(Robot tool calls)
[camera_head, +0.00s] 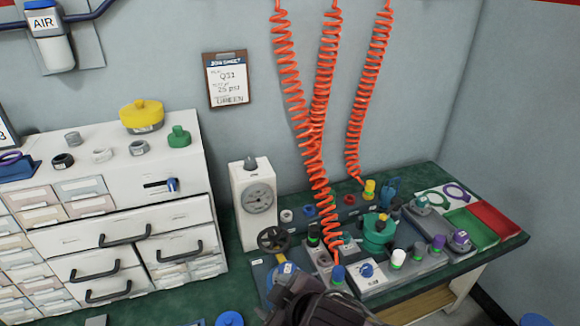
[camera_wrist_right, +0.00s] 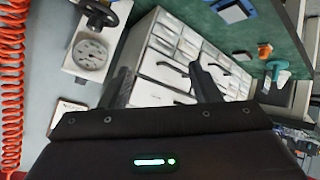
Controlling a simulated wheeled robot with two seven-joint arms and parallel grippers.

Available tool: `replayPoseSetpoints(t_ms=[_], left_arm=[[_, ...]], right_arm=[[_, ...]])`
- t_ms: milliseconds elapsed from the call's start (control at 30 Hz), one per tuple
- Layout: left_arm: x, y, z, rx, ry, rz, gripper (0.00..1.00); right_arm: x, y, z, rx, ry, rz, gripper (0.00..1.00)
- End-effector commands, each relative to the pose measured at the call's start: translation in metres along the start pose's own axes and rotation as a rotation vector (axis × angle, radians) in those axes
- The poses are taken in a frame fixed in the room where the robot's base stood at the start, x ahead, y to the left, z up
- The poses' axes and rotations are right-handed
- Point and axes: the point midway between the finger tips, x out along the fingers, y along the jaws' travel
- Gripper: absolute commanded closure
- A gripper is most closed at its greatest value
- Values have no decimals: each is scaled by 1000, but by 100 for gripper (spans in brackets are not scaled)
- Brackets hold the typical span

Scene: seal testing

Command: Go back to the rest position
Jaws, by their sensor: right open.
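My right gripper (camera_head: 286,292) shows as a dark shape at the bottom middle of the head view, over the front of the bench fixtures. Its fingers hide part of what lies below them. In the right wrist view the same gripper (camera_wrist_right: 158,70) has its two dark fingers spread apart, with nothing between them. Beyond the fingers that view shows the white drawer cabinet (camera_wrist_right: 165,65) and the dial gauge press (camera_wrist_right: 91,52), tilted. My left gripper is in neither view.
Orange coiled hoses (camera_head: 318,150) hang down to the fixture panel (camera_head: 330,208). The gauge press with a black handwheel (camera_head: 273,239) stands left of it. The drawer cabinet (camera_head: 130,215) fills the left. Green and red trays (camera_head: 492,222) lie at right. Green bench top (camera_head: 185,308) shows in front.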

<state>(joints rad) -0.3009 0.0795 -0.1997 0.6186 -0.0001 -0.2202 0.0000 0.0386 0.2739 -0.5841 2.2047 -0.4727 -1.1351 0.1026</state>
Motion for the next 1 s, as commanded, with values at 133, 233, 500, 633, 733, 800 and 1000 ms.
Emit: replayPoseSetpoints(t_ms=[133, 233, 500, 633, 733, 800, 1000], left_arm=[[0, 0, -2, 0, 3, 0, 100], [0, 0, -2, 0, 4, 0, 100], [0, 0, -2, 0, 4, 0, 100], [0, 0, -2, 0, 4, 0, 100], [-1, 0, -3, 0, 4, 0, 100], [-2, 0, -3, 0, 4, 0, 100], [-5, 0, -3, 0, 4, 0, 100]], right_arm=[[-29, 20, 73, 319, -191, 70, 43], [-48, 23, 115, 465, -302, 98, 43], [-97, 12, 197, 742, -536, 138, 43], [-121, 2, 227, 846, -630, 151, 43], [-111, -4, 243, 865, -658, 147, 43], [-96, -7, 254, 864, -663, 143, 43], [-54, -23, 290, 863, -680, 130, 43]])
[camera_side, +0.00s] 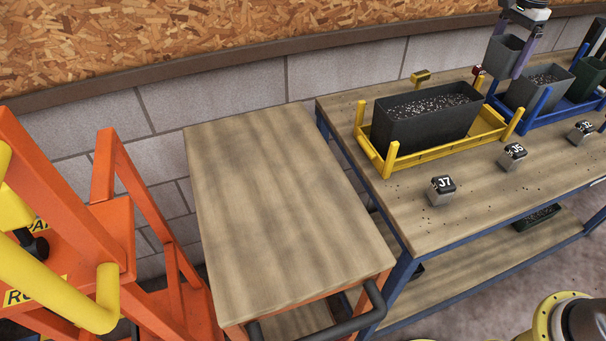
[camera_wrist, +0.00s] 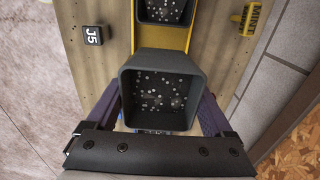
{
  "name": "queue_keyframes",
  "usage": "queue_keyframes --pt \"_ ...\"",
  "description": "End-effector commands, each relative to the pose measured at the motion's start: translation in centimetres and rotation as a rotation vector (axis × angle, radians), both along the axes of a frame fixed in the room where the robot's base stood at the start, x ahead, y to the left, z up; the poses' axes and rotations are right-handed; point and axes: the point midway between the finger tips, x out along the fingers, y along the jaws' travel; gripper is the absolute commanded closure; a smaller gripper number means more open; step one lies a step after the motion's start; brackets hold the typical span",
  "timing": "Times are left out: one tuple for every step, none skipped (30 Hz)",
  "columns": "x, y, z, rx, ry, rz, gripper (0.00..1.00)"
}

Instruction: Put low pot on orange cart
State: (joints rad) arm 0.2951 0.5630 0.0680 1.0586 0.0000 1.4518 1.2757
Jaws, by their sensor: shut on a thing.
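The dark grey square pot (camera_side: 503,56) is in my gripper (camera_side: 522,62), whose purple fingers close on its sides. In the wrist view the pot (camera_wrist: 160,62) is between the fingers (camera_wrist: 160,112) and holds dark soil with white specks. The orange cart (camera_side: 280,200) has a bare wooden top, an orange frame and a black handle. It stands left of the workbench, well away from my gripper.
A long dark planter (camera_side: 425,120) with soil sits in a yellow cradle (camera_side: 460,152) on the workbench (camera_side: 400,205). Another pot of soil (camera_side: 540,88) stands at the blue cradle. Numbered blocks (camera_side: 442,190) line the bench front. An orange-and-yellow structure (camera_side: 60,230) stands left of the cart.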

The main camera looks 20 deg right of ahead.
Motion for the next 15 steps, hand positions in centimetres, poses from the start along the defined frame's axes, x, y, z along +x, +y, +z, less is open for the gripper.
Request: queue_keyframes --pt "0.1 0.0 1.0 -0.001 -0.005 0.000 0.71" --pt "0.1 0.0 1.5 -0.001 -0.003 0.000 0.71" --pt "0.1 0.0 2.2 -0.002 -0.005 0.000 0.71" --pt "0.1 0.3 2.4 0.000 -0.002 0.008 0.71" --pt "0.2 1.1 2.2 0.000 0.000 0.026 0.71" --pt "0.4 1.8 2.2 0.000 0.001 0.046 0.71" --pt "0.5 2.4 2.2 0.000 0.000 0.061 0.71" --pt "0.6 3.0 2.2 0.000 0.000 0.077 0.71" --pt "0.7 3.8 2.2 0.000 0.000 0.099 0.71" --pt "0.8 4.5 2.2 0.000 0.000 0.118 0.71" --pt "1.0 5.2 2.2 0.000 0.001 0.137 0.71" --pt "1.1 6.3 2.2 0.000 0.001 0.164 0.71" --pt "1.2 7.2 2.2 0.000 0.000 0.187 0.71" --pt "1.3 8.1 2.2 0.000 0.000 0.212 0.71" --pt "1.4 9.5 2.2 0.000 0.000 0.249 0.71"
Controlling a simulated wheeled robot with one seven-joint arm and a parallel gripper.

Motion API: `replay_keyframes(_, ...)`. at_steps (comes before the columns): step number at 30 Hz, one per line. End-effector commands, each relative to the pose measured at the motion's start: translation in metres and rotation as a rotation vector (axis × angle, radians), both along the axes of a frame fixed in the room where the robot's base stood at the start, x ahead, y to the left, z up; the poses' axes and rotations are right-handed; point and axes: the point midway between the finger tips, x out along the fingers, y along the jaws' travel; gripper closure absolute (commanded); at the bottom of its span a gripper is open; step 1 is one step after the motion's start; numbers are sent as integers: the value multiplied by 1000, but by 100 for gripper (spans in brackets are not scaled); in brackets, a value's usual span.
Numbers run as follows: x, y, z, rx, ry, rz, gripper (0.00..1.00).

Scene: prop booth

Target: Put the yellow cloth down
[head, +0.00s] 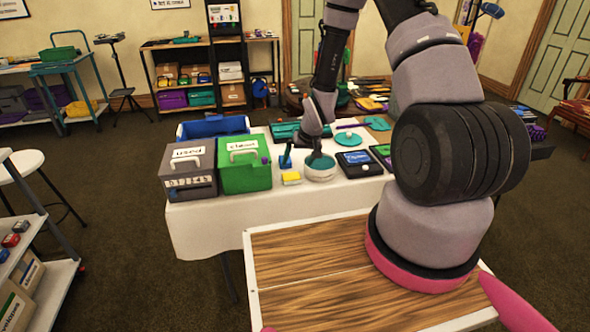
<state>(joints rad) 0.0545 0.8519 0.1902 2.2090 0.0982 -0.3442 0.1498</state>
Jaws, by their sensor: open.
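A small yellow block-like thing (291,178), perhaps the folded yellow cloth, lies on the white-covered table (205,228) near its front edge. It is too small to tell if it is cloth. My gripper (317,153) points down over a round white and teal tin (320,169), just right of the yellow thing. My gripper is open and I see no cloth hanging from it. Its fingertips are small and partly hidden, so I cannot tell if they touch the tin.
A grey box labelled "used" (188,163) and a green box labelled "clean" (244,170) stand left of the yellow thing. A blue bin (212,126) is behind them. A dark device (359,165) lies right of the tin. A crumpled yellow thing (82,108) is on the far-left cart.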

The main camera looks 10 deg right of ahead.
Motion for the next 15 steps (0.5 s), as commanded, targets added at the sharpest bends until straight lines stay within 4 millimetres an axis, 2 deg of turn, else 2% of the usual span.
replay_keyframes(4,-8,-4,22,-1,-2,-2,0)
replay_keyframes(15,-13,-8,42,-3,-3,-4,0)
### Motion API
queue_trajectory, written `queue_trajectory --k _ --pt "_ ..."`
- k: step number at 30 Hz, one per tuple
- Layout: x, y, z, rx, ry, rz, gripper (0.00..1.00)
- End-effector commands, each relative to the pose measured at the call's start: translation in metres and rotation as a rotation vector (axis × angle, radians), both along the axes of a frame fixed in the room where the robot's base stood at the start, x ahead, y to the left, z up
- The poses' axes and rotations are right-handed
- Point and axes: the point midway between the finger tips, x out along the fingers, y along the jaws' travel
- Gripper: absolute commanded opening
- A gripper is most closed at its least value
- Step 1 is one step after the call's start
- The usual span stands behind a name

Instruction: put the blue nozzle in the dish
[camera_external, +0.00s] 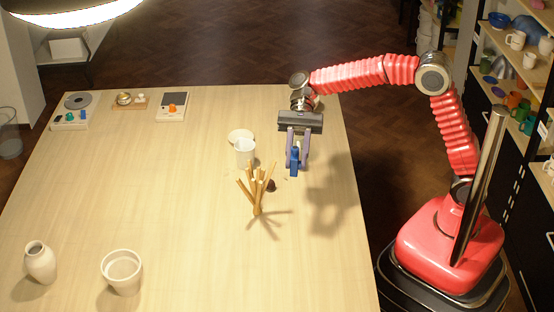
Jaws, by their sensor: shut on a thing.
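My gripper (297,162) points down over the back right part of the table, its two purple-grey fingers shut on the blue nozzle (294,157). The fingers partly hide the nozzle. It seems held above the tabletop, as the arm's shadow falls apart from it, but the exact height is hard to tell. A small, shallow, pale dish (238,135) sits on the table to the left of my gripper. A white cup (245,151) stands just in front of the dish and hides part of it.
A vase (40,262) and a pale pot (122,271) stand front left. Devices, including a scale (172,106), line the back left. The table's middle left is clear.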

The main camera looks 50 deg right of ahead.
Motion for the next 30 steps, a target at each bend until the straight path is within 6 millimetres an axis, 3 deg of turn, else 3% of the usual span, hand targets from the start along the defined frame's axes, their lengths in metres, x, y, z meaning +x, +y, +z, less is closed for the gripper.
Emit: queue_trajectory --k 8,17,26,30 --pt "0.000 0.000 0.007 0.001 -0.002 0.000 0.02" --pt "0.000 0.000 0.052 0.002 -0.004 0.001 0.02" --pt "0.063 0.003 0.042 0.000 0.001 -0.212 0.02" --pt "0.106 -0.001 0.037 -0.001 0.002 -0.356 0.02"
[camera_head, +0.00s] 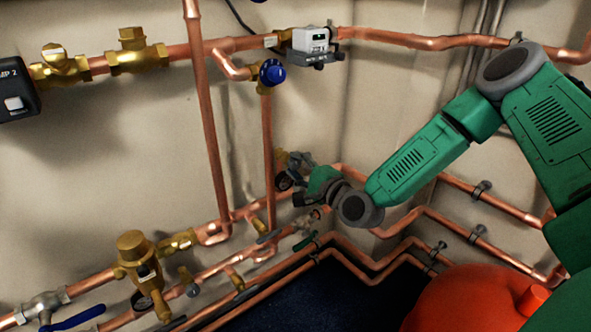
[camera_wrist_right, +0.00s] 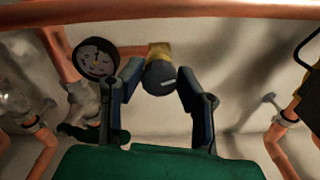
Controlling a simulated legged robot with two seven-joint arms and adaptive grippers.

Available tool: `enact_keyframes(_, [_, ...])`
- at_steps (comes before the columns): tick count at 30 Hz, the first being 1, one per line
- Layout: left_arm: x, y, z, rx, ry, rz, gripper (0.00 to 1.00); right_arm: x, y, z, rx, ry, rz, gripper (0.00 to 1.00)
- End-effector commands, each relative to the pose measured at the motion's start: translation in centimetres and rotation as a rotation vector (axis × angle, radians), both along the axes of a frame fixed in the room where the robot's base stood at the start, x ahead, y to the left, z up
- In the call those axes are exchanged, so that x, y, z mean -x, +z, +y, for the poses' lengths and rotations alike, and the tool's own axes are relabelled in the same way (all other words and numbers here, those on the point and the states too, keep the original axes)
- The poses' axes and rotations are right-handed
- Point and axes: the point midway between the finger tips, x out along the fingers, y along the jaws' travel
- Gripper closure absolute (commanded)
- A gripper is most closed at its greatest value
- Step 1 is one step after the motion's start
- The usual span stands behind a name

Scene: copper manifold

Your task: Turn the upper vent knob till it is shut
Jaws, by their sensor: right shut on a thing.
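A dark round vent knob (camera_wrist_right: 160,77) with a pale mark on its face sits on a brass fitting (camera_wrist_right: 159,50) in the right wrist view. My right gripper (camera_wrist_right: 160,80) has one finger on each side of this knob and is shut on it. In the head view my right gripper (camera_head: 296,168) is at the pipes in the wall corner, beside a brass fitting (camera_head: 281,160). The knob itself is hidden there by the gripper. I cannot read from the mark how far the knob is turned. My left gripper is not in view.
A round pressure gauge (camera_wrist_right: 93,59) is close left of the gripper. A copper pipe (camera_wrist_right: 200,13) crosses above it. In the head view a blue knob (camera_head: 272,73) is higher on the wall, a grey meter (camera_head: 312,42) above right, and a red vessel (camera_head: 460,300) below my arm.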

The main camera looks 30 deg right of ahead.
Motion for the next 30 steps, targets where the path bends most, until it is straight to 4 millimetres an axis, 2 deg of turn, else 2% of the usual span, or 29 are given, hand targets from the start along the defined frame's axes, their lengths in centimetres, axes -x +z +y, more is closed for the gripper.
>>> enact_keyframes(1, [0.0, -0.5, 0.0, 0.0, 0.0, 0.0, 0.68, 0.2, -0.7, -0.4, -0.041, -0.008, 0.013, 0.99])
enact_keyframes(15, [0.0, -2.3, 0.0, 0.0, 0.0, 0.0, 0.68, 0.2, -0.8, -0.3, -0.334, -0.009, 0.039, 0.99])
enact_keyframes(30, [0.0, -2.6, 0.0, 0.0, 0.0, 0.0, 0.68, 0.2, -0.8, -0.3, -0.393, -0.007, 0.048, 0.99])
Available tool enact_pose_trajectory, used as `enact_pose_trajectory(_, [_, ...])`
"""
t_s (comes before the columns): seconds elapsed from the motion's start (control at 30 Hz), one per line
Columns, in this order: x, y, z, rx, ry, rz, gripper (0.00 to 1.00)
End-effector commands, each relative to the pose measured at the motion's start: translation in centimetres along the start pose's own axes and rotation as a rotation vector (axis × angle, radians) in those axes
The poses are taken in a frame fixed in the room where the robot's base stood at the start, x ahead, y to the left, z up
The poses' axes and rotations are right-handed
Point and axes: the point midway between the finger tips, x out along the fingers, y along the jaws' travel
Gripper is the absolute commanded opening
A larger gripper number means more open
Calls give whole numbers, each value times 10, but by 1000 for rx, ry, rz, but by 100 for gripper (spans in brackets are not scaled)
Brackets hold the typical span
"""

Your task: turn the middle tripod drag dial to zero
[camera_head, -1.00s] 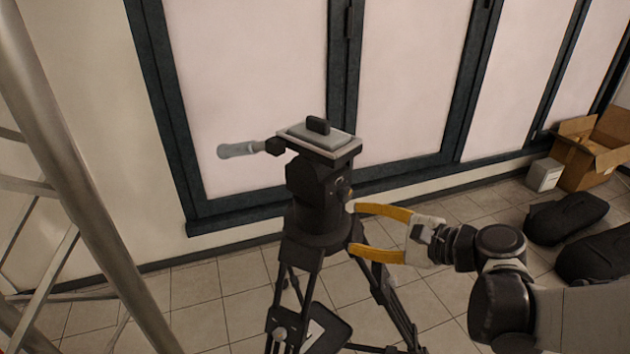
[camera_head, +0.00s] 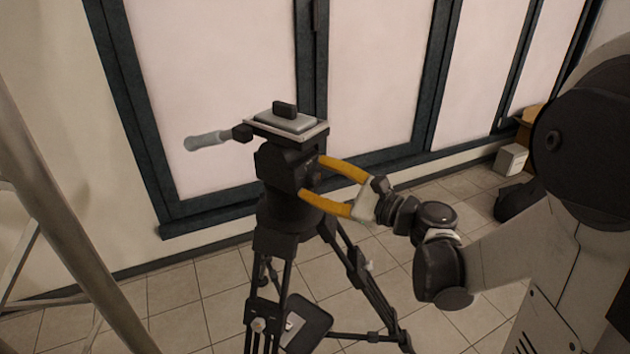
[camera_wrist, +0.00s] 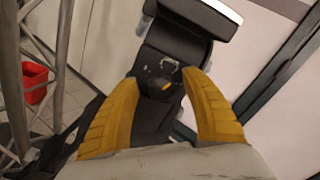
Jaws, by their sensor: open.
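A black tripod (camera_head: 290,210) stands on the tiled floor with a flat plate on top and a grey-handled pan bar to the left. On the right side of its head is a dark round dial (camera_wrist: 155,88), with a small orange mark and pale marks on the housing above it. My gripper (camera_head: 312,178) is open, its yellow fingers reaching to the head one above the other. In the wrist view my gripper (camera_wrist: 160,80) has one finger on each side of the dial; I cannot tell whether they touch it. The dial's setting is too small to read.
A metal truss or ladder (camera_head: 60,220) stands at the left. Dark-framed panels (camera_head: 380,80) stand behind the tripod. A white box (camera_head: 511,159) and a black bag (camera_head: 512,200) are on the floor at right. A red bin (camera_wrist: 35,82) shows in the wrist view.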

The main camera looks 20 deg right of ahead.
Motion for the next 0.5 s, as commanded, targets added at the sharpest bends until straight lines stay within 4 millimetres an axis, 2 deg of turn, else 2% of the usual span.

▸ CHALLENGE
List every line from the entries above in which "parallel" appears.

▸ WRITTEN RESPONSE
Controlling a simulated wheeled robot with two seven-joint arms and parallel grippers.
Controlling a simulated wheeled robot with one seven-joint arm and a parallel gripper.

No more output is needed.